What do you call the set definition part of a formula?

Suppose I have a formula with two parts: First is a description of the element and set on which an equation will depend, and the second is the equation itself.

Example:

First, the formula quantifies the element and set on which the equation depends: $$∀r∈R$$

Second, the formula shows the equation itself:

$$∑2r = 2∑r$$

Full formula:

$$∀r∈R, ∑2r = 2∑r$$

Is there a specific word/name for what we call that first part of the formula? Is it just the 'set definition' portion of the formula? I am a tech writer and it would be useful for me to know if there is an actual technical word for this or if i just have to resign to circumlocution.

Note: Please don't let my example formula (shown above) distract from my question. The actual formula itself doesn't matter. It could be any equation with any sets/elements. I'm just looking for words to describe what i'm writing.

Solution 1:

I believe you're looking for the term "quantifier". A first order logic system has formulas involving the universal quantifier $\forall$ "for all" and the existential quantifier $\exists$ "there exists", to relate a variable to a predicate formula.
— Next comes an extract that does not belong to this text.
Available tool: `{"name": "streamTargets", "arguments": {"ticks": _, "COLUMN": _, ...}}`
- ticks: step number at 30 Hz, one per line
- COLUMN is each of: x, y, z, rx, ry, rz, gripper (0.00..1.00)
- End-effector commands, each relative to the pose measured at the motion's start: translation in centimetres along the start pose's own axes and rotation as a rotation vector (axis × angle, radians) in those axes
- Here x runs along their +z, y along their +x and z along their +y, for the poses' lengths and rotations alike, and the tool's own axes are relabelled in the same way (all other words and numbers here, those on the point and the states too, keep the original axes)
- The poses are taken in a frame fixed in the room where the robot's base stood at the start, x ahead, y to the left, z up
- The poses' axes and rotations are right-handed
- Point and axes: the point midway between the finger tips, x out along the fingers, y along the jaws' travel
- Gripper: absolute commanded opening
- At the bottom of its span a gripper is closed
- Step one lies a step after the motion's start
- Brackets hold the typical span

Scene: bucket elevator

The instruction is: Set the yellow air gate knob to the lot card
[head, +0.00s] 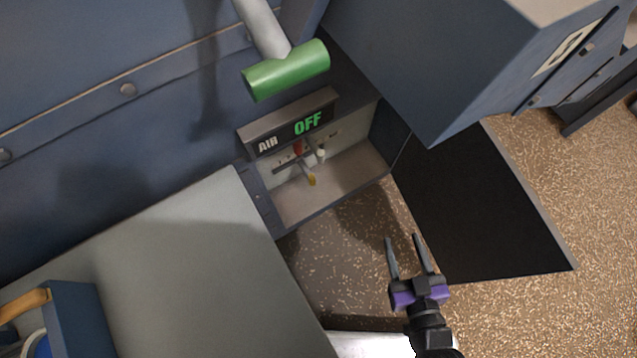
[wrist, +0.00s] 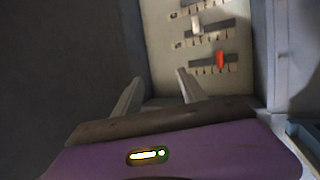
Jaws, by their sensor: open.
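The yellow knob (head: 311,180) sits low in the recessed box below the AIR sign, nearest the box opening. I cannot pick it out in the wrist view. My gripper (head: 402,237) is open and empty, to the right of and below the box in the head view, apart from the knobs. In the wrist view its two fingers (wrist: 159,76) point toward a pale panel (wrist: 165,50) with slotted scales. A white card (head: 567,47) with a dark mark is on the blue cabinet at upper right; I cannot tell if it is the lot card.
A red knob (wrist: 220,59) and a white knob (wrist: 196,25) are on the panel. The AIR display (head: 290,123) reads OFF in green. A green handle (head: 286,70) hangs above it. A dark panel (head: 480,205) stands right of the box. A grey surface (head: 170,265) fills lower left.

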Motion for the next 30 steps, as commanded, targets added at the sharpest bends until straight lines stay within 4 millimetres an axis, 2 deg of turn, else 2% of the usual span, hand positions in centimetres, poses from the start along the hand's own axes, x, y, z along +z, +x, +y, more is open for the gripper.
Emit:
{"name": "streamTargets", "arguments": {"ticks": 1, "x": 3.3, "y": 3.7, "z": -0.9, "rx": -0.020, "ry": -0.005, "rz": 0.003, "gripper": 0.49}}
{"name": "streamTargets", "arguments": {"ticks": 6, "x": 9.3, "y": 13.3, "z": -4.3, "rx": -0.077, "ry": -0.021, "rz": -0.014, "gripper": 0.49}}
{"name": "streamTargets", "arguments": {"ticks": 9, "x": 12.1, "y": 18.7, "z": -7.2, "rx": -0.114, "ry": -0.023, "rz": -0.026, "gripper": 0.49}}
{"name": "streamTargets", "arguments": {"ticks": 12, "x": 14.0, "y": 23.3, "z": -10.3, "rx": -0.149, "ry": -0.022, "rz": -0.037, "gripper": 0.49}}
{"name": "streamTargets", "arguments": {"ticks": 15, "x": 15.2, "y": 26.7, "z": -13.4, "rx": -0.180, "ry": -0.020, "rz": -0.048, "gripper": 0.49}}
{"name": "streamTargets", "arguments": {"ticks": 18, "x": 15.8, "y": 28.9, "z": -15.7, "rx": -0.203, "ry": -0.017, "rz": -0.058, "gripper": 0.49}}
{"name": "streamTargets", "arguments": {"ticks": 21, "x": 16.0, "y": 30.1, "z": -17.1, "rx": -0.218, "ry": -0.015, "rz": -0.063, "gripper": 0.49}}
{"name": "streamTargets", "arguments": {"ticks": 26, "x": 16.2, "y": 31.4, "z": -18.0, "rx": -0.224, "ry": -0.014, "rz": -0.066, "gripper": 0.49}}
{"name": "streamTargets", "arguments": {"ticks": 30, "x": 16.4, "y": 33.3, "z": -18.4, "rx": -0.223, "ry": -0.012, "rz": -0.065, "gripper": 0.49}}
A strict logic grammar will usually only use these to introduce the variable, and not associate a set also. But in math writing less focused on the logic structure itself, yes, we often see

$$ \forall v \in S: P(v) $$

meaning

$$ \forall v: v \in S \rightarrow P(v) $$

and

$$ \exists v \in S: Q(v) $$

meaning

$$ \exists v: v \in S \land Q(v) $$

Or similarly with $\subseteq$ in place of $\in$, and perhaps other simple restrictions. I think it would still be fine to call the initial part the "quantifier".